— YOUR TASK —
In the records that follow, the lines from the one containing "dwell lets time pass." to the one containing "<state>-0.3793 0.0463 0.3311", inclusive, are to be given again exactly.

— EXTRACTED DATA —
++++++++++
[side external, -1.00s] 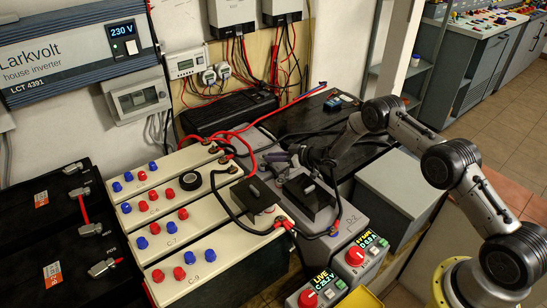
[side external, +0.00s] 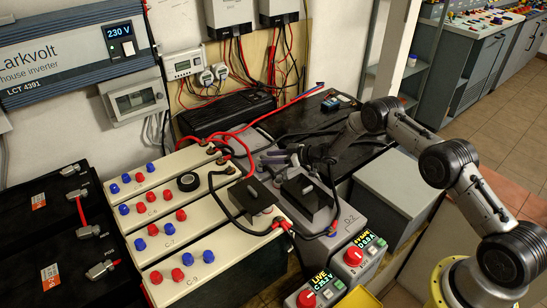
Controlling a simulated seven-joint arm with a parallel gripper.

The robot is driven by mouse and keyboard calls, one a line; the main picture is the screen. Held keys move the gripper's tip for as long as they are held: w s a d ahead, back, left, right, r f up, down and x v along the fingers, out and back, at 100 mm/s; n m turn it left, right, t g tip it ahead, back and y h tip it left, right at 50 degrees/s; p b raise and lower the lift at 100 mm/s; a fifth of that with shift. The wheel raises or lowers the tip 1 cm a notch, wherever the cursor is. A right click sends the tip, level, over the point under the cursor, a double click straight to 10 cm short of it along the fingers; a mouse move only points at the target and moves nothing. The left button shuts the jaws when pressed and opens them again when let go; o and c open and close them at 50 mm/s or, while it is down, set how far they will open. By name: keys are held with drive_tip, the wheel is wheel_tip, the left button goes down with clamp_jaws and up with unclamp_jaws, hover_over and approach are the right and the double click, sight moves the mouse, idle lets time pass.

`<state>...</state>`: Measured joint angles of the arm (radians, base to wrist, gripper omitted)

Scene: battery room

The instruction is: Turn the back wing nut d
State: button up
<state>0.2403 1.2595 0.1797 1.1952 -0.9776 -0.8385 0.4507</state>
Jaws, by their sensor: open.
++++++++++
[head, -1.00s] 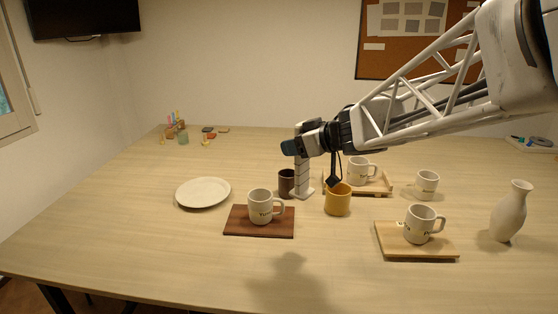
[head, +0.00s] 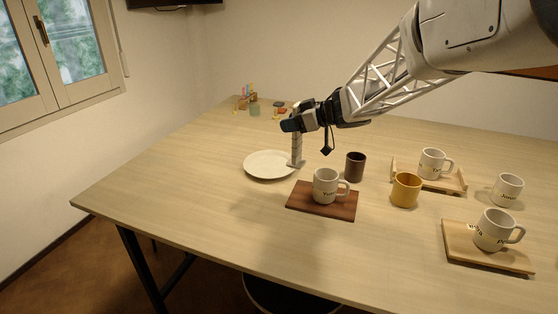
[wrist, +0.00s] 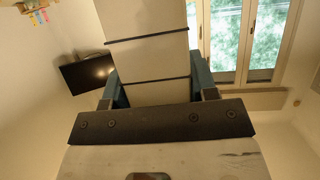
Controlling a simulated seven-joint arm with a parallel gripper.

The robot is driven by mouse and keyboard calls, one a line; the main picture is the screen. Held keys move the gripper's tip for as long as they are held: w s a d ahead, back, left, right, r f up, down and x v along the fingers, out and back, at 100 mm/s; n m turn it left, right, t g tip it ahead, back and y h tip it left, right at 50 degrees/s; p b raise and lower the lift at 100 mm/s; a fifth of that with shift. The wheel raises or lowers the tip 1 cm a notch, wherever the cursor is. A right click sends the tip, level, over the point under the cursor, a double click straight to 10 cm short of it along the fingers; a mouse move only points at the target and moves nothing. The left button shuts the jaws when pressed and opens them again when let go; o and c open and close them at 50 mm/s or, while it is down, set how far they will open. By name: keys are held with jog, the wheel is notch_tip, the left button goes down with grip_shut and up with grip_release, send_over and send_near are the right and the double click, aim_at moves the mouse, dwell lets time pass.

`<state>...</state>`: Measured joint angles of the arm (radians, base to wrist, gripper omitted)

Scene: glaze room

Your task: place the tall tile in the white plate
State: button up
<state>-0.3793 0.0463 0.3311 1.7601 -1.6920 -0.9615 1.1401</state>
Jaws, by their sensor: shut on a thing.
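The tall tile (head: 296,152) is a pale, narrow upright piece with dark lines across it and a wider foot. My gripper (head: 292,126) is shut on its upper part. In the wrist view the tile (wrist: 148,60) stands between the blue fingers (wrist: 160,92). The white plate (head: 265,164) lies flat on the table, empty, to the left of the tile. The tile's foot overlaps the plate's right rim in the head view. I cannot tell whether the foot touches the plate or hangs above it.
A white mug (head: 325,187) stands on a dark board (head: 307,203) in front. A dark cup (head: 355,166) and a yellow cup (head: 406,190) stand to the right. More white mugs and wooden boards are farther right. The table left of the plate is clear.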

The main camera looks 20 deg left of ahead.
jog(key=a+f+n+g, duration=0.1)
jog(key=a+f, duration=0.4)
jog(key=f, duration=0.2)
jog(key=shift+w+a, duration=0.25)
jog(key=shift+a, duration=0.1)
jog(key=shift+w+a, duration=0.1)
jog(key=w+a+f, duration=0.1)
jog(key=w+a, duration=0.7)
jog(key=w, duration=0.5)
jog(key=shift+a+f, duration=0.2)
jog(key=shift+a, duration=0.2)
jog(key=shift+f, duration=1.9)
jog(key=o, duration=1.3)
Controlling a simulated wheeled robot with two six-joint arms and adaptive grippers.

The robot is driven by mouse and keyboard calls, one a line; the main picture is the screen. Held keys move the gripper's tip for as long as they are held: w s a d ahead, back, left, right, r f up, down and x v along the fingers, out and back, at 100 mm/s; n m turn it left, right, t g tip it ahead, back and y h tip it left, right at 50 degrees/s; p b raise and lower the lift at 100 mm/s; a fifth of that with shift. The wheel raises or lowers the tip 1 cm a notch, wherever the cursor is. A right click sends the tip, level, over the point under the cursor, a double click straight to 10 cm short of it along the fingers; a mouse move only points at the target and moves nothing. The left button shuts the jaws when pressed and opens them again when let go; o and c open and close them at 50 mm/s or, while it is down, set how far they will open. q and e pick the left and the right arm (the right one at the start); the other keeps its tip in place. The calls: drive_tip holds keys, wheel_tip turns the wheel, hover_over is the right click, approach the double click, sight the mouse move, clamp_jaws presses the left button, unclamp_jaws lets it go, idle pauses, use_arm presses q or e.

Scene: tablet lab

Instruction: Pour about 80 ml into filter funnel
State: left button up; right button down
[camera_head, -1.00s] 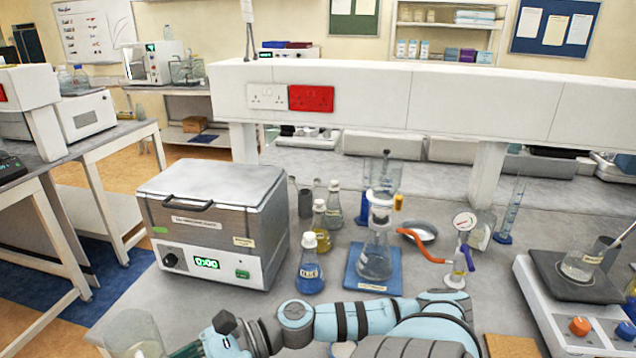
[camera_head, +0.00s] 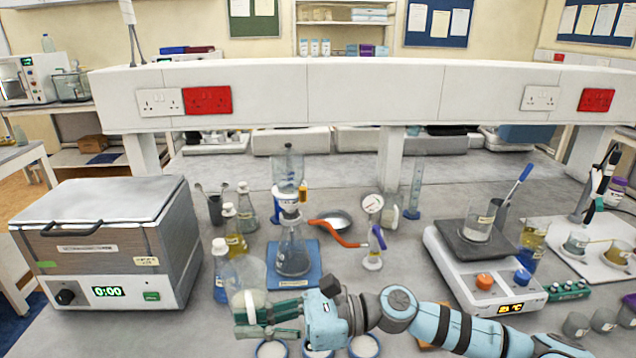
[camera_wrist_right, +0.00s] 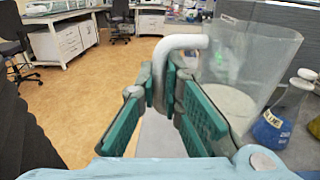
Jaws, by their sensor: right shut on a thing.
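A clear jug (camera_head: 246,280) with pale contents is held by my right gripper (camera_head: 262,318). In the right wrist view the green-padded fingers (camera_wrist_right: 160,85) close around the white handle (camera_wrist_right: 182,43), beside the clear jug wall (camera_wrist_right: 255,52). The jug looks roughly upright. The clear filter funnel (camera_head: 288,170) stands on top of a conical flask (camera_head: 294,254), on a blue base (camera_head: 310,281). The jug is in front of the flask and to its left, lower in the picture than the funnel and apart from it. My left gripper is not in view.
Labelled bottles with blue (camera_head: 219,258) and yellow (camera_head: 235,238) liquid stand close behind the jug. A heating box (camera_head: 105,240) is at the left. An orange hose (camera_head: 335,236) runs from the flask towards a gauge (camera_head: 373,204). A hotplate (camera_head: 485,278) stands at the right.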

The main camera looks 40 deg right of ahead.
++++++++++
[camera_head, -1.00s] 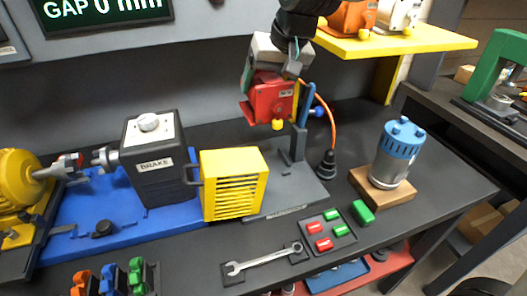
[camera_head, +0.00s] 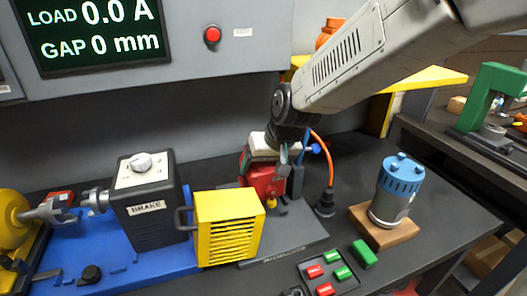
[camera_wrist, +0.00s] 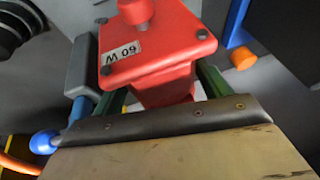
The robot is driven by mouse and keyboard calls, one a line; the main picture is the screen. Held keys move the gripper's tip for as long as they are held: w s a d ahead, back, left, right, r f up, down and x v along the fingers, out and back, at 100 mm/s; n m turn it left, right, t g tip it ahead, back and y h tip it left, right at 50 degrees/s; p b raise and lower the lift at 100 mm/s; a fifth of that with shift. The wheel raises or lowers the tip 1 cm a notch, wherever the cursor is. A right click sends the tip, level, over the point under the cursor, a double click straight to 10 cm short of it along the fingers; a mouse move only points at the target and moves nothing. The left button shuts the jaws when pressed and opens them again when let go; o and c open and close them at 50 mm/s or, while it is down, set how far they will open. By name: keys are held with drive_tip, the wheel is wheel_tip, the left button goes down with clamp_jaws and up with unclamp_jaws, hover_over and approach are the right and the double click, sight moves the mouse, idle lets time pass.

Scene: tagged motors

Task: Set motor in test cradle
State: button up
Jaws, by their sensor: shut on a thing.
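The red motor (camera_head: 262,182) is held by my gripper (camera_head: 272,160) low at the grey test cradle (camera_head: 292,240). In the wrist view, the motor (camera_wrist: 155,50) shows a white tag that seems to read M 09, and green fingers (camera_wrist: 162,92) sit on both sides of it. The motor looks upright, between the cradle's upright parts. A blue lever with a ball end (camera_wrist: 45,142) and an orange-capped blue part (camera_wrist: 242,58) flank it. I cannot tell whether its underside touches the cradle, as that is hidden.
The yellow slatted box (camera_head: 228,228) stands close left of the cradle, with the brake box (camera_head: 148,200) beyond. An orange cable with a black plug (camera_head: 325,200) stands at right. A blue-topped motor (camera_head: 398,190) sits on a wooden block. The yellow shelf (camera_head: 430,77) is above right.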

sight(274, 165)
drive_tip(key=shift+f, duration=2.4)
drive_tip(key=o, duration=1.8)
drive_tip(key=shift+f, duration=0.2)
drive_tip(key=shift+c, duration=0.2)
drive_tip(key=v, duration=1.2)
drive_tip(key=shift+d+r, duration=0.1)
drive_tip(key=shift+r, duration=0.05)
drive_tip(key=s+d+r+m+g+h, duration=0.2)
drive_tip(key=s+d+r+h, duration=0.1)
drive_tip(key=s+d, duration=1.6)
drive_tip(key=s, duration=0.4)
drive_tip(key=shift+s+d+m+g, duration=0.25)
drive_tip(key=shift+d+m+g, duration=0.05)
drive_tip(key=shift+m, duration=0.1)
++++++++++
— TASK OUTPUT —
The robot is driven by mouse and keyboard calls, one a line; the main picture is the screen. Held keys move the gripper's tip for as long as they are held: w s a d ahead, back, left, right, r f up, down and x v along the fingers, out and back, at 100 mm/s; n m turn it left, right, t g tip it ahead, back and y h tip it left, right at 50 degrees/s; p b raise and lower the lift at 100 mm/s; a fifth of that with shift. The wheel raises or lowers the tip 1 cm a notch, wherever the cursor is. A right click sends the tip, level, over the point under the cursor, a double click straight to 10 cm short of it along the fingers; a mouse move only points at the target and moves nothing. The left button shuts the jaws when pressed and opens them again when let go; o and c open and close them at 50 mm/s or, while it is down, set how far they will open. By name: keys are held with jog, the wheel is notch_tip, the left button goes down with grip_shut and up with grip_release, send_over and send_near are the right and the double click, aim_at moves the mouse, dwell lets time pass.

`<state>...</state>`: Measured joint angles of the arm (radians, base to wrist, gripper omitted)

Scene: glaze room

Your task: place the tall tile in the white plate
State: button up
<state>-0.3793 0.0463 0.3311 1.7601 -1.6920 -0.9615 1.1401</state>

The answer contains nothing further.